British Prime Minister Margaret Thatcher came here to calm concerns about China's claims to this town of fast-shifting fortunes, and she was about as reassuring as a weatherman in the middle of a storm. She reported the inclemency, promised umbrellas, but failed to forecast sunny skies.

So, just as Thatcher, in a televised address today, was assuring this British colony of her "moral responsibility" for its well-being, a wealthy wholesale jeweler suddenly decided on a stronger hedge against the future: he dispatched an assistant to the Australian mission for an application to emigrate.

"There was nothing there at all," said the jeweler's assistant of Thatcher's remarks. "The businessmen running this place have a lot at stake. They must take care of their fortunes."

As a result, uncertainty burst into fear, which hits this gold-plated city where it hurts the hardest -- the financial solar plexus.

Before her 2 p.m. speech, the stock market already had tumbled 67 points, reflecting the unresolved nature of her visit last week to Peking. An hour later, it slipped another 17 points, closing about 8 percent lower for the day, which is one of the worst falls in recent years.

Hong Kong land values did even worse, dropping 10 percent for the day, while local currency came within 1 cent of suffering its lowest exchange rate ever.

"If you are not worried, you are either a liar or a fool," said Ronald Li, chairman of the Far East Stock Exchange here. "Nobody in his right mind will start a major project in Hong Kong until the dust settles."

The worry that broke into near financial panic today comes not so much from the nightmare of Chinese Communist takeover, but from the sober realization that the dream of unfettered capitalist control by Great Britain is coming to an end.

Last week, Chinese Premier Zhao Ziyang made public something Communist officials have been whispering for months -- China eventually will reassume sovereignty over the territory it lost to the British in the humiliating imperial wars of the 19th century.

No one has described how Peking will regain control, but it is generally believed nothing will change until London's 99-year lease on most of the region expires in 1997.

Thatcher has refused thus far to recognize Chinese claims of dominion and has sought to calm fears by committing her government to the "stability and prosperity" of the world's third largest banking center. She strengthened the commitment last week by getting Chinese leaders to endorse it and agree to open negotiations over Hong Kong's future.

She tried to apply the same balm on the first full business day after her China journey, reasserting in the speech and later news conference her "moral duty" to the colony's 5.2 million residents, many of whom had fled from the Communist mainland.

"We do have a moral responsibility," she told the news conference, "and, being British, we take it very, very seriously."

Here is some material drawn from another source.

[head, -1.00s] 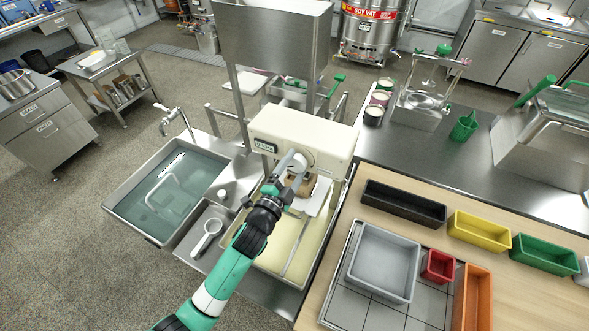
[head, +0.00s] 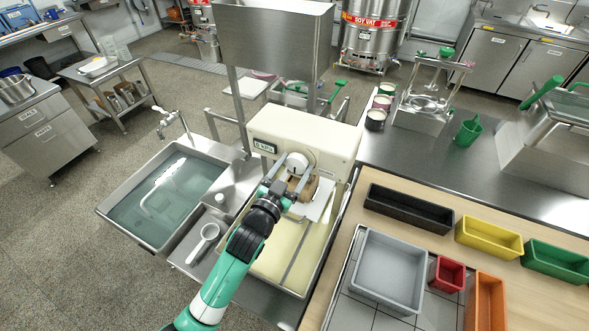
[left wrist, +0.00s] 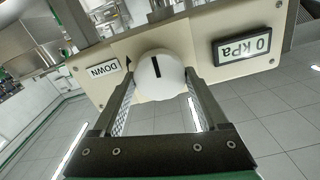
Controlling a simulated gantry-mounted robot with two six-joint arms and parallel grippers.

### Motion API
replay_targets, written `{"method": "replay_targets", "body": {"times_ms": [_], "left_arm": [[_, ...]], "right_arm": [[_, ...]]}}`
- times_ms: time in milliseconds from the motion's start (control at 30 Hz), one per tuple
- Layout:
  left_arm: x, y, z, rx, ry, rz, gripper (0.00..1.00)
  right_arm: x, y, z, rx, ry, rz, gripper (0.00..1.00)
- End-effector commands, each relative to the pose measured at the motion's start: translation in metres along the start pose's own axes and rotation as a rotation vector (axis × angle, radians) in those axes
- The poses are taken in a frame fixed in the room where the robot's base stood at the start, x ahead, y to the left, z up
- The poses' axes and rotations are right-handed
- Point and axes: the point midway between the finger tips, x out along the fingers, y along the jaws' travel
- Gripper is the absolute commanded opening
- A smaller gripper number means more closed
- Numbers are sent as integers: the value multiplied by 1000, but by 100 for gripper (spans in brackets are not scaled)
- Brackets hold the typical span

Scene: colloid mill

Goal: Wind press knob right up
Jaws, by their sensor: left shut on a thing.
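The white round press knob (head: 297,163) sits on the front of the cream press housing (head: 325,140). In the left wrist view the knob (left wrist: 160,76) shows a black line that stands nearly upright in the picture. My left gripper (head: 288,174) is shut on the knob, with one finger on each side of it; its two fingers (left wrist: 160,95) also show in the left wrist view. A display (left wrist: 246,46) reading 0 kPa is to the right. My right gripper is out of view.
A brown block (head: 306,187) is under the knob, partly hidden by my gripper. A water-filled sink (head: 112,207) stands left of the press. Grey (head: 372,240), black (head: 405,212) and other coloured bins fill the wooden counter at the right.

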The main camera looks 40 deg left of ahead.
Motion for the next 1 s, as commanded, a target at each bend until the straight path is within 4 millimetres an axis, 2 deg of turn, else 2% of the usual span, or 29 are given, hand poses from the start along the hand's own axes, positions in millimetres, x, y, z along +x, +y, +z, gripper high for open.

She played down the sudden financial reversals, saying, "Hong Kong is a sensitive place and in a sensitive place, you would expect the market to fluctuate. I do not think I would conclude too much on what happens in one day."

For Hong Kong residents, however, falling stock market prices are a sure danger sign. Even though change may be 15 years away, they view it as a flight of the investor confidence that turned a sleepy colonial outpost into a major international commercial center bristling with skyscrapers and Rolls-Royces.

Few other citizens of the world can see their future in front of them by studying the closed-circuit televisions in most bank windows quoting stock market prices as shares are bought and sold during the day.

"No good news," said Edward Wu, 50, a businessman, peering at closing prices through a downtown window. "The rich want to get their money out. People are afraid, that's all."

Albert Chan, 34, a government employe, gathered with dozens of others in a surrealistic setting to watch the Thatcher speech. Grouped before the television display rack at an electronics store, they stared at 19 sets of all sizes broadcasting her remarks at a business luncheon.

The only two televisions not tuned to Thatcher were listing stock market prices, falling as she talked.

"Everyone worries things will change," Chan said. "The system of government in China is so different than the one here."

Was he reassured by the prime minister's words, Chan was asked after the speech.

"We have no alternative but to rely on the British," he replied. "If I was a rich man, I could go to the United States or Canada. But, no matter what happens, I can only stay here."

Hong Kong's moneyed class has been sending capital abroad for years -- Li of the Far East Stock Exchange calls it "buying insurance" -- and many are planning to follow their investments, settling in other Commonwealth countries.

A local newspaper recently reported that travel agencies are fraudulently offering to relocate Hong Kong people in South American nations for as much as $12,000 for a family of four.

"The passion of Hong Kong," said Li, "is to be left alone and free from the plague of politics and political turmoil. We hope for peace, good laws and order so we can go to work and earn our pay in an honest way."